“Where is your mom?” my daughter, four years old at the time, asked me one morning while I was putting on my make-up in the bathroom.
“She’s not here,” I replied, adhering to the “don’t-tell-them-anymore-than-they-are-ready-for” advice I had followed since she began talking.
“But where is she?” she pressed. “Is she at the house you grew up in?”
“No, sweetie,” I answered, realizing, mascara wand in hand, that we were going to have this conversation now.
“If she’s not there, then where is she?”
I knew I had brought this conversation upon myself, because I had made a conscious decision to talk freely about my mother with both of my children, even though she had passed away before they were born. I wanted them to know when Fleetwood Mac’s “Gypsy” came on the radio that it was one of her all-time favorite songs; that she used to comb the tangles out of my long hair when I was their age and yes, I remembered how badly it hurt; that the muffins, cookies and cakes they loved so much were all her recipes. When my oldest daughter complained that she’d rather have blue eyes like her sister, I wanted her to know how much I loved her beautifully expressive brown eyes that reminded me so much of my mom’s.

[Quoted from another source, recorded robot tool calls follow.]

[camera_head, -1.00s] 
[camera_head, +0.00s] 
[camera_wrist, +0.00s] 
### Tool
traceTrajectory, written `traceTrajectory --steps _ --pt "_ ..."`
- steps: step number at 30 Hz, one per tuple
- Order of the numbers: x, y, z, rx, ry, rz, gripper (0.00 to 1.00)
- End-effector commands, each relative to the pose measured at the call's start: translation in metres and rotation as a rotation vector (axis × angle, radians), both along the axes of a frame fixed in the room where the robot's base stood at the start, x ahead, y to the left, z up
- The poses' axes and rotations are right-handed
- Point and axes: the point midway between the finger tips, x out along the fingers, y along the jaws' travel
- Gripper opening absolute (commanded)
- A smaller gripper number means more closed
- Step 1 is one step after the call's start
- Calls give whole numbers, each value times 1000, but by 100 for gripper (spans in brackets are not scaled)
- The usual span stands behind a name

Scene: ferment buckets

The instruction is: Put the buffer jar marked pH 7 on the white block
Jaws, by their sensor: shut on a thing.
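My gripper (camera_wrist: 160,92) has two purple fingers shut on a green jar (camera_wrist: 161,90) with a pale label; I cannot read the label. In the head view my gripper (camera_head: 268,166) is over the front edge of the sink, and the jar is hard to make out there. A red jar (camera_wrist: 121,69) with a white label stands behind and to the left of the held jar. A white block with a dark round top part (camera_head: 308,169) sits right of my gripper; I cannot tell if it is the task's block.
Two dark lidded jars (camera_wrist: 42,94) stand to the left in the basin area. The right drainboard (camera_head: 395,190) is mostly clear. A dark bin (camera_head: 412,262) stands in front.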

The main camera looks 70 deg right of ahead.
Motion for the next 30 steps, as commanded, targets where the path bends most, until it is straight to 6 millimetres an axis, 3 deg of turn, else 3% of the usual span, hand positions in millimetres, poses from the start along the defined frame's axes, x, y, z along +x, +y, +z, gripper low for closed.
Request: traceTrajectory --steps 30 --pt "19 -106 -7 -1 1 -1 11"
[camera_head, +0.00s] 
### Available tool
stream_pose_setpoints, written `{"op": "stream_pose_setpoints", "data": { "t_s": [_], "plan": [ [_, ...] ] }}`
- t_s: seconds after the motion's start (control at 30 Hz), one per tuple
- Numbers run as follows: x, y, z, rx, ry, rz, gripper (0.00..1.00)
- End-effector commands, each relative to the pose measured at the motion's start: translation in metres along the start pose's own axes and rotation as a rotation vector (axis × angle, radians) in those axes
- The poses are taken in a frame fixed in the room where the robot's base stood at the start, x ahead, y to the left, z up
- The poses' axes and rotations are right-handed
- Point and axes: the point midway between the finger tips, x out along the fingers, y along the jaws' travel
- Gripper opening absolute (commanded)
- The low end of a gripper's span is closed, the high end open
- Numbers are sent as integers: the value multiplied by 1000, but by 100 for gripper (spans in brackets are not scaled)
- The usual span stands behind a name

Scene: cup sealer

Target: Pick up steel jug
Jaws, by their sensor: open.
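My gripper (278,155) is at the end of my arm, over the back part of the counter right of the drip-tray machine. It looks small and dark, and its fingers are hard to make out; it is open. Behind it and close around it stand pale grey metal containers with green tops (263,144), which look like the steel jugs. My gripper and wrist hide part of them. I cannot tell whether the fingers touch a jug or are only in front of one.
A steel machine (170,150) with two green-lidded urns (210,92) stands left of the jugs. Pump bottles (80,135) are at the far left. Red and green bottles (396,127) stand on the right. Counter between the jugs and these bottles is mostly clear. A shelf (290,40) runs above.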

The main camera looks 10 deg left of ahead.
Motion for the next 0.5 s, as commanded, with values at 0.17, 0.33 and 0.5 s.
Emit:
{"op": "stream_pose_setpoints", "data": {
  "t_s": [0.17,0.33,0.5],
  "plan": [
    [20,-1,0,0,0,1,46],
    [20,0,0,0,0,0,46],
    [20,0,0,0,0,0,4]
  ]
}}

I wanted my mother to be real to my daughters the way her mother, who died years before I was born, had always been real to me. Not some shadowy person from long ago who was solemnly revered but seldom spoken of, but an active part of our everyday lives. I knew that the grandmother I had never met was tall, loved to laugh, and made my mom feel like whatever she said was interesting and important. I knew that she was a wonderful cook, loved to read, wore Jean Naté perfume, and favored the song “Autumn Leaves” played on the piano. She was as real to me as my living grandparents were.
Back in the bathroom, I gave my daughter the most matter-of-fact explanation that I could. I explained that my mom had gotten sick, that she was older – because after all, 56 is ancient to a 4-year-old - and that she had stopped breathing. I assured her (falsely) that none of us could get the kind of sickness that my mom had and that it was very different from the colds and coughs we had all had. Still, she was shaken. Her concept of death up to that point revolved around ants, beetles, and the occasional squirrel we passed on the road. It had clearly never occurred to her that people, let alone mothers, could die.
I wanted my mother to be real to my daughters the way her mother, who died years before I was born, had always been real to me.
I hope, someday, to convey to both of my daughters that more often than thinking about the fact that my mother is dead, I marvel at how present and alive she remains nearly 10 years after her death. When I hear myself echoing the exact phrases she used so often with my brother and me; when I make her carrot cake, now the top requested birthday cake in our house just as it always was in mine; when I spend time with her friends and family who have gone out of their way to get to know the granddaughters she never had the chance to meet – she’s here.
The real answer to the question “where is she?” is “everywhere.”
But I know that this is a conversation for a future date. Moments after our bathroom conversation, my daughter approached me downstairs with tears in her eyes.
“But now you have dad, so you’re not alone and you’re okay, right?” she asked me.
“Yes,” I answered, “Absolutely. I have Daddy and you and your sister and my dad and my brother and…so many people – I am so lucky.”
“And you and daddy will always come back and never leave me, right?”
“That’s right – we’ll always come back and we’ll never leave you,” I replied.
And at least I know for sure that that last part is true.